All Saints Reprise

We were ready for Halloween kids at our house!

We went to a tango Halloween party last night. Some of us were talking about the small number of trick-or-treaters coming to our respective doors these days. Unless you live in a gated community, it seems like kids trick-or-treating house to house in a city is nearly extinct. Of course safety issues are valid, but in our cases the kids, parents, grandparents, all of them our neighbors, know who we are.
One person suggested that Halloween has sadly been taken over by adults. And it's true - the street is filled with costumed revelers far from childhood years. The decorations festooning the outside of homes are getting more elaborate each year, and they are hardly childlike. This year I saw an entire New Orleans style cemetery (complete with crypts and theatrical lighting) created in someone's small front yard.

I didn't put up Halloween decorations (click on images to a larger view) until yesterday when I got home from work. It was kind of fun decorating for the moment at hand. I have tons of stuff in the shed, so it was easy to haul out a couple of boxes and be ready a half hour later for trick-or-treaters.

It was a cool night, so we wrapped up and wigged out, and opened a bottle of wine and sat on the porch waiting for the kids.

Cholo looks so cute next to the giant Snoopy. This giant tacky suburban lawn ornament cracks me up!

My wicker fan chair awaits my best Morticia Adams fantasy. I love the crows! Do you use them too? A friend of mine set a whole bunch of crows out on her front lawn and the real crows had a fit, cawing and screeching until she removed them!

So I'm taking down the Halloween stuff, and thinking about making a journey to the cemetery to partake in another New Orleans tradition.
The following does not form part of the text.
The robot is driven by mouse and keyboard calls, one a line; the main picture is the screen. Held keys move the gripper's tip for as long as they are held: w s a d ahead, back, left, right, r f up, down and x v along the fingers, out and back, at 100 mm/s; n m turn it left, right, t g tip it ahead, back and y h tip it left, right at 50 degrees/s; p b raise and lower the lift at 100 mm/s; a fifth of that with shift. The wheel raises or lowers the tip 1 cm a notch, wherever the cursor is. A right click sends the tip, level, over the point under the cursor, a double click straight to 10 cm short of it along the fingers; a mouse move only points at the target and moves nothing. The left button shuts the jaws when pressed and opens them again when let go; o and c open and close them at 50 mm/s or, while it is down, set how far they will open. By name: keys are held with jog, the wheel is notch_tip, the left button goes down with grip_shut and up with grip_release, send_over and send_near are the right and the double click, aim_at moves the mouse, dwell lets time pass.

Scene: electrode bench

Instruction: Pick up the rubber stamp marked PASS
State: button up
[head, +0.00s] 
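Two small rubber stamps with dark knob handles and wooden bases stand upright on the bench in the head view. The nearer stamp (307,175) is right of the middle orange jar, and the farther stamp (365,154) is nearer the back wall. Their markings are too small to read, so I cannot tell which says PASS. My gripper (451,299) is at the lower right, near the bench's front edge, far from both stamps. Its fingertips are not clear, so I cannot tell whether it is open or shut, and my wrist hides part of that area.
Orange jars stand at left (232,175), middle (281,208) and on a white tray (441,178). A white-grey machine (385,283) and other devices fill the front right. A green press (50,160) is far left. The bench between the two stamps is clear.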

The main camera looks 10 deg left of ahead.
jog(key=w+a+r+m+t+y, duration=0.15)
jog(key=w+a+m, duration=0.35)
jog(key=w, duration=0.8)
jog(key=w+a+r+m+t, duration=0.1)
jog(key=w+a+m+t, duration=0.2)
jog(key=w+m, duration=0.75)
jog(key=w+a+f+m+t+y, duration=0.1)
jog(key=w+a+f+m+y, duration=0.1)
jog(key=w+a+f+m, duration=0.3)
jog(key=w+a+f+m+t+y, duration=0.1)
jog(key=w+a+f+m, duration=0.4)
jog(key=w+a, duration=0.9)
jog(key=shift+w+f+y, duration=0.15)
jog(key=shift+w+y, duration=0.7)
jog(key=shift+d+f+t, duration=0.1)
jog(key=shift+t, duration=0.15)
I am reprinting the following post I did last year about today, All Saints Day.

Calling All Saints

Our first trip to New Orleans in 1999 coincided with Halloween and All Saints and All Souls Days. Although we are Catholic, we had never participated in the traditions of going to the cemetery on November 1.
Our friend Sabina took us to our first All Saints cemetery experience to St. Louis #1 and St. Louis #2, probably the two most famous ones since they are in The French Quarter.
We have no family grave to tend, but we go to take care of the grave of our dear departed friend Miss Anne. It's nothing really, just a little kindness that makes us feel good. The cemetery is very peaceful, and doing some little mundane chore, like sweeping off the the headstone and leaving flowers and some trinkets, is very comforting.
Our loved ones rest far way from us, so having an adopted loved one to tend to makes us feel a part of this time and place.
All over Louisiana, people are tending the graves, washing tombs, sweeping up, planting new flowers, leaving trinkets behind.
Sabina and I made a yearly visit to St. Louis #1 and # 2. We have no one there, but we visited our favorite tombs, including Voodoo Queen Marie Laveau's. You mark an X on her tomb, asking that she guide you and grant a wish in the coming year. Sabina is no longer here (she moved away after Katrina), and I just don't feel like doing this without her.
We'd also bring candles and flowers, and candy, and sometimes little bottles of perfume. I'd bring tango things too, and a personal trinket from my jewelry box.
Though it's a family thing, it is also a solemn day for the church, and the priests come to add their blessings.
It's a custom that has been going on for nearly 300 years. It takes place during the day, unlike other ceremonies in the New Mexico that take place at night.